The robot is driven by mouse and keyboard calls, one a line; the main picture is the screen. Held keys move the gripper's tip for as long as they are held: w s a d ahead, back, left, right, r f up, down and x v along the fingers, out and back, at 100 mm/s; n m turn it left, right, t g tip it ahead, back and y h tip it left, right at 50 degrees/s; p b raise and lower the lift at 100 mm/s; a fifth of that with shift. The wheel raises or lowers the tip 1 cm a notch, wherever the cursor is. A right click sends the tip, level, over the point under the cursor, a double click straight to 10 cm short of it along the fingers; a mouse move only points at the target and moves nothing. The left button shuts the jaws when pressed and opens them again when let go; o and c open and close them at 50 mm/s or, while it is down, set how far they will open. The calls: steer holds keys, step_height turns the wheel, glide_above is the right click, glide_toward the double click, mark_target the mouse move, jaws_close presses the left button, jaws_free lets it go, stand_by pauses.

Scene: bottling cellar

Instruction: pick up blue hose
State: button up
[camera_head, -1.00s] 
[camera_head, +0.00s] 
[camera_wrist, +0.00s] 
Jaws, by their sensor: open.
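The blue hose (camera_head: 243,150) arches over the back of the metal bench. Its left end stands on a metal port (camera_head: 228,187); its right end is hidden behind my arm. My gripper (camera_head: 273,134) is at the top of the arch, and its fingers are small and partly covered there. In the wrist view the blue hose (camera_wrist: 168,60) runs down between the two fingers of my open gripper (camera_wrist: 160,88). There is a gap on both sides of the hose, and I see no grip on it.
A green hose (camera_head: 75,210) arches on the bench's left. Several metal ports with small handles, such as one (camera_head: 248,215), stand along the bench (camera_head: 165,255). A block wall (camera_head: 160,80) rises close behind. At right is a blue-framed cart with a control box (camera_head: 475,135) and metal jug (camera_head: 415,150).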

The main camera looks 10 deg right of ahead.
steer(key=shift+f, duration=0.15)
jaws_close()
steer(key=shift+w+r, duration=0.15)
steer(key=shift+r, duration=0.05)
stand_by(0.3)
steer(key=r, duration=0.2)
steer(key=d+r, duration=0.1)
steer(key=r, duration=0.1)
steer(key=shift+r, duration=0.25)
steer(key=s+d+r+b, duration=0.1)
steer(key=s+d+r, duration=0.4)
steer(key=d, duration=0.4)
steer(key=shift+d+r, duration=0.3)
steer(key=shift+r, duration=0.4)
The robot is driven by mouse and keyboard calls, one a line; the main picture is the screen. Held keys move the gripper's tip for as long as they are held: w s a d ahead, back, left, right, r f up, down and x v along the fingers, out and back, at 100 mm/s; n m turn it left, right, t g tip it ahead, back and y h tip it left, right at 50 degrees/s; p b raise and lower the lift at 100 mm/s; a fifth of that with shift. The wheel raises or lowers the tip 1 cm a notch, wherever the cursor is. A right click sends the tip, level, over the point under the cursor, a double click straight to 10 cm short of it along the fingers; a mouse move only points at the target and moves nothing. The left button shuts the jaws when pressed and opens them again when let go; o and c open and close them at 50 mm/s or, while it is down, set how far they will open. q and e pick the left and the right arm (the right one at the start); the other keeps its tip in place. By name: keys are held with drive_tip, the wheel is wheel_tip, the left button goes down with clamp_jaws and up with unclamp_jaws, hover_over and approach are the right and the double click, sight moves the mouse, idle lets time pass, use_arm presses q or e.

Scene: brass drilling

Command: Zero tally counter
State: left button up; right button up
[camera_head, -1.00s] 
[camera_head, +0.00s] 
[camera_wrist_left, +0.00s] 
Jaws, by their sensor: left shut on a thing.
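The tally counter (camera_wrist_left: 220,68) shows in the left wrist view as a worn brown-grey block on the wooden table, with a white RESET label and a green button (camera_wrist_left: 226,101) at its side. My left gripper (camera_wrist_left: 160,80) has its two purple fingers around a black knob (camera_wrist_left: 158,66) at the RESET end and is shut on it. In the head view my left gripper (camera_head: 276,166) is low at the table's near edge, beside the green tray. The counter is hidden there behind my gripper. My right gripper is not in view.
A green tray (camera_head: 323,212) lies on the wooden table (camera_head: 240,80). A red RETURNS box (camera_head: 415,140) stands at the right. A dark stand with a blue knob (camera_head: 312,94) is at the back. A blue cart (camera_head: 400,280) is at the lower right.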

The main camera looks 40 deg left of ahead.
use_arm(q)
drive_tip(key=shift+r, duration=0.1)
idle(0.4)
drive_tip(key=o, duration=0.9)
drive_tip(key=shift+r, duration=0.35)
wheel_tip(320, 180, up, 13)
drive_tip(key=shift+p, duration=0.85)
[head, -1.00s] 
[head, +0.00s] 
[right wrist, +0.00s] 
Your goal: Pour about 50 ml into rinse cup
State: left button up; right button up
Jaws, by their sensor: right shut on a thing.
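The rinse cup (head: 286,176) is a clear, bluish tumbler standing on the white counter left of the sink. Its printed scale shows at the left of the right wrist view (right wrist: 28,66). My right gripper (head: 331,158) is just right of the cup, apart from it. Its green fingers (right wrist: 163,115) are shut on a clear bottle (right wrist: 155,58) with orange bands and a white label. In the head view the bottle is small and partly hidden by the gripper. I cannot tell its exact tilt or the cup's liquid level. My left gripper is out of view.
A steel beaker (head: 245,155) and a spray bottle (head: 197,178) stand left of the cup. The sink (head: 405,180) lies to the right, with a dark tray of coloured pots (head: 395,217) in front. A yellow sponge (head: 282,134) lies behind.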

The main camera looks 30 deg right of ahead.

* [DESCRIPTION OF THE TASK]: Word for word, restate all of the data shown above.

* [THE OUTPUT]:
The robot is driven by mouse and keyboard calls, one a line; the main picture is the screen. Held keys move the gripper's tip for as long as they are held: w s a d ahead, back, left, right, r f up, down and x v along the fingers, out and back, at 100 mm/s; n m turn it left, right, t g tip it ahead, back and y h tip it left, right at 50 degrees/s; p b raise and lower the lift at 100 mm/s; a fifth of that with shift. The wheel raises or lowers the tip 1 cm a notch, wherever the cursor is. A right click sends the tip, level, over the point under the cursor, a double click straight to 10 cm short of it along the fingers; a mouse move only points at the target and moves nothing. The left button shuts the jaws when pressed and opens them again when let go; o and c open and close them at 50 mm/s or, while it is down, set how far they will open. The calls: steer holds keys, step_height turns the wheel, glide_above is the right click, glide_toward the double click, mark_target the mouse move, jaws_close presses the left button, jaws_free lets it go, stand_by pauses.

Scene: bottling cellar

Instruction: pick up blue hose
State: button up
[camera_head, -1.00s] 
[camera_head, +0.00s] 
[camera_wrist, +0.00s] 
Jaws, by their sensor: open.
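The blue hose (camera_head: 243,150) arches over the back of the metal bench. Its left end stands on a metal port (camera_head: 228,187); its right end is hidden behind my arm. My gripper (camera_head: 273,134) is at the top of the arch, and its fingers are small and partly covered there. In the wrist view the blue hose (camera_wrist: 168,60) runs down between the two fingers of my open gripper (camera_wrist: 160,88). There is a gap on both sides of the hose, and I see no grip on it.
A green hose (camera_head: 75,210) arches on the bench's left. Several metal ports with small handles, such as one (camera_head: 248,215), stand along the bench (camera_head: 165,255). A block wall (camera_head: 160,80) rises close behind. At right is a blue-framed cart with a control box (camera_head: 475,135) and metal jug (camera_head: 415,150).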

The main camera looks 10 deg right of ahead.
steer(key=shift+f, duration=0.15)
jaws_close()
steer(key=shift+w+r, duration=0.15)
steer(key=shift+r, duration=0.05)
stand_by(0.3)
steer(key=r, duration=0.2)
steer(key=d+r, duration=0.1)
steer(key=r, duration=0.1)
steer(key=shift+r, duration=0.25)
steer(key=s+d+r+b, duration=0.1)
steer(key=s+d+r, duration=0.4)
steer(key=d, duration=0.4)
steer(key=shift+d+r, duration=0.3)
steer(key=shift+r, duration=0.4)
The robot is driven by mouse and keyboard calls, one a line; the main picture is the screen. Held keys move the gripper's tip for as long as they are held: w s a d ahead, back, left, right, r f up, down and x v along the fingers, out and back, at 100 mm/s; n m turn it left, right, t g tip it ahead, back and y h tip it left, right at 50 degrees/s; p b raise and lower the lift at 100 mm/s; a fifth of that with shift. The wheel raises or lowers the tip 1 cm a notch, wherever the cursor is. A right click sends the tip, level, over the point under the cursor, a double click straight to 10 cm short of it along the fingers; a mouse move only points at the target and moves nothing. The left button shuts the jaws when pressed and opens them again when let go; o and c open and close them at 50 mm/s or, while it is down, set how far they will open. q and e pick the left and the right arm (the right one at the start); the other keeps its tip in place. By name: keys are held with drive_tip, the wheel is wheel_tip, the left button goes down with clamp_jaws and up with unclamp_jaws, hover_over and approach are the right and the double click, sight moves the mouse, idle lets time pass, use_arm presses q or e.

Scene: brass drilling

Command: Zero tally counter
State: left button up; right button up
[camera_head, -1.00s] 
[camera_head, +0.00s] 
[camera_wrist_left, +0.00s] 
Jaws, by their sensor: left shut on a thing.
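The tally counter (camera_wrist_left: 220,68) shows in the left wrist view as a worn brown-grey block on the wooden table, with a white RESET label and a green button (camera_wrist_left: 226,101) at its side. My left gripper (camera_wrist_left: 160,80) has its two purple fingers around a black knob (camera_wrist_left: 158,66) at the RESET end and is shut on it. In the head view my left gripper (camera_head: 276,166) is low at the table's near edge, beside the green tray. The counter is hidden there behind my gripper. My right gripper is not in view.
A green tray (camera_head: 323,212) lies on the wooden table (camera_head: 240,80). A red RETURNS box (camera_head: 415,140) stands at the right. A dark stand with a blue knob (camera_head: 312,94) is at the back. A blue cart (camera_head: 400,280) is at the lower right.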

The main camera looks 40 deg left of ahead.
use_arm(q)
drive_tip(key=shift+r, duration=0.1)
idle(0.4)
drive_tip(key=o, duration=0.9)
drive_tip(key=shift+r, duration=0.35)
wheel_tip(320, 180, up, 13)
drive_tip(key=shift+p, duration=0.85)
[head, -1.00s] 
[head, +0.00s] 
[right wrist, +0.00s] 
Your goal: Pour about 50 ml into rinse cup
State: left button up; right button up
Jaws, by their sensor: right shut on a thing.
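The rinse cup (head: 286,176) is a clear, bluish tumbler standing on the white counter left of the sink. Its printed scale shows at the left of the right wrist view (right wrist: 28,66). My right gripper (head: 331,158) is just right of the cup, apart from it. Its green fingers (right wrist: 163,115) are shut on a clear bottle (right wrist: 155,58) with orange bands and a white label. In the head view the bottle is small and partly hidden by the gripper. I cannot tell its exact tilt or the cup's liquid level. My left gripper is out of view.
A steel beaker (head: 245,155) and a spray bottle (head: 197,178) stand left of the cup. The sink (head: 405,180) lies to the right, with a dark tray of coloured pots (head: 395,217) in front. A yellow sponge (head: 282,134) lies behind.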

The main camera looks 30 deg right of ahead.

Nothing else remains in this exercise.